What is the count of lines that hold the word "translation"? Give only the number.

** start of RECORDS SUPPLIED **

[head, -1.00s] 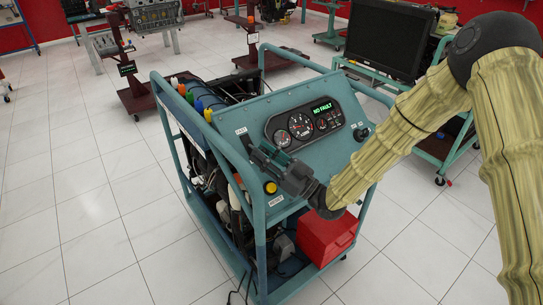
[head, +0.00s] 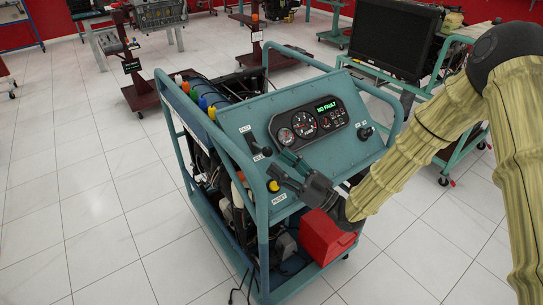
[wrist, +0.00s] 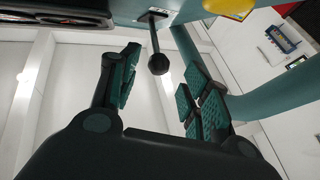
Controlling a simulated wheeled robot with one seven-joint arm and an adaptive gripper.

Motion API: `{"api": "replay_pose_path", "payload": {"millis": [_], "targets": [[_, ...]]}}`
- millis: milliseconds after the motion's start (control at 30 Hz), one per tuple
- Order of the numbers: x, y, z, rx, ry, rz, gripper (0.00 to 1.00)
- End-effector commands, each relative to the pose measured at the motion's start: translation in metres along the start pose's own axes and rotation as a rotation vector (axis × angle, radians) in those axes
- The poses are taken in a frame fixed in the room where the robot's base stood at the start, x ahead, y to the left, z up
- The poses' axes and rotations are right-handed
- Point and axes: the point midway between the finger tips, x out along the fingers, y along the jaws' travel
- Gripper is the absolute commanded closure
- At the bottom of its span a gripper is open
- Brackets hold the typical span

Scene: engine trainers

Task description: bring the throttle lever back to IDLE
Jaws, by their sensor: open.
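The throttle lever (head: 262,152) stands at the left side of the sloping teal control panel (head: 345,152), near a white label at the panel's left edge. In the wrist view it is a thin rod with a black ball knob (wrist: 158,64), seen between my two fingers. My gripper (head: 282,164) is open and empty, just to the lower right of the lever in the head view. The fingers appear apart from the knob; the exact depth gap is hard to tell. The label wording by the lever is too small to read surely.
A yellow button (head: 273,186) is close below my gripper. A gauge cluster (head: 308,122) reading NO FAULT and a black knob (head: 365,132) are on the panel. Teal frame rails (head: 262,235) surround the trainer. A red box (head: 325,238) sits low at the front. Floor to the left is clear.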

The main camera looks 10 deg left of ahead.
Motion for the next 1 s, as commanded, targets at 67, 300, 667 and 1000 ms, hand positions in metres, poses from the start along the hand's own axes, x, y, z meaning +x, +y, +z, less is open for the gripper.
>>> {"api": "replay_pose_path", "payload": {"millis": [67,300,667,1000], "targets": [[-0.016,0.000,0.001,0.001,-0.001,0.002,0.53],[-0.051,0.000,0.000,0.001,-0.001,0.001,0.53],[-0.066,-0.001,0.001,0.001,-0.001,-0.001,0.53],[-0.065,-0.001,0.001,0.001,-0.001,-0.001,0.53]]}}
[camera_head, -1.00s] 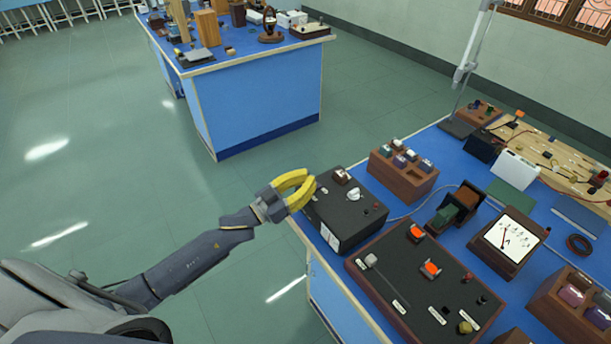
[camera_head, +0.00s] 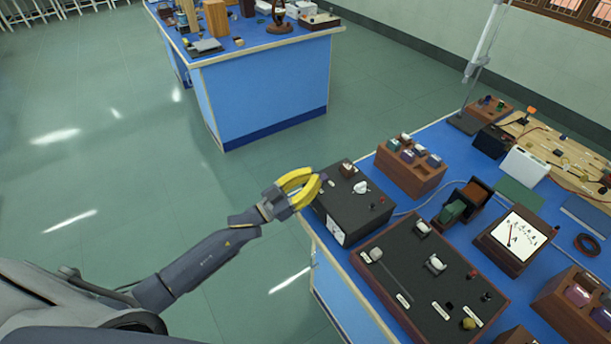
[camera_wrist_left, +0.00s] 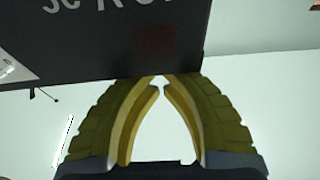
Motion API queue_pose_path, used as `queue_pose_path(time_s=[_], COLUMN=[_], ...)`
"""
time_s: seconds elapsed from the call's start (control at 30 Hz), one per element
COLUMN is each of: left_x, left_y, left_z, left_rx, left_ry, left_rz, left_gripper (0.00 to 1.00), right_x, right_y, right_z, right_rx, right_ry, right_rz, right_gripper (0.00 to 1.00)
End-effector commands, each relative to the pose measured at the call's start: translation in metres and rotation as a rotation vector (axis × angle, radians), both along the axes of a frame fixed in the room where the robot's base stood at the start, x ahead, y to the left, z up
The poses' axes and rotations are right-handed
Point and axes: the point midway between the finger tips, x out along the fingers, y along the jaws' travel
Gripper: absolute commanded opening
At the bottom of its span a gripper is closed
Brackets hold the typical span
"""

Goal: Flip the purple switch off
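My left gripper (camera_head: 320,185) is at the left edge of the black box (camera_head: 348,218) on the near blue bench. Its yellow fingers are shut with nothing between them. In the left wrist view its tips (camera_wrist_left: 160,80) sit close to the edge of the box (camera_wrist_left: 100,50); I cannot tell whether they touch. No switch shows as clearly purple. A faint dark red square (camera_wrist_left: 153,42) shows on the box in the wrist view. My right gripper is not in view.
A dark panel (camera_head: 400,265) with two now-white lamp-like parts (camera_head: 424,228) lies in front of the box. A wooden rack (camera_head: 408,178) of coloured blocks stands behind it. Open floor lies left of the bench edge.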

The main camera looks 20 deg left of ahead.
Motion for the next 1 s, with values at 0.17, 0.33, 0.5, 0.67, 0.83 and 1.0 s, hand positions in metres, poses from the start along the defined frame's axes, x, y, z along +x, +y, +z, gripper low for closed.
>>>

** end of RECORDS SUPPLIED **

SOLUTION:
2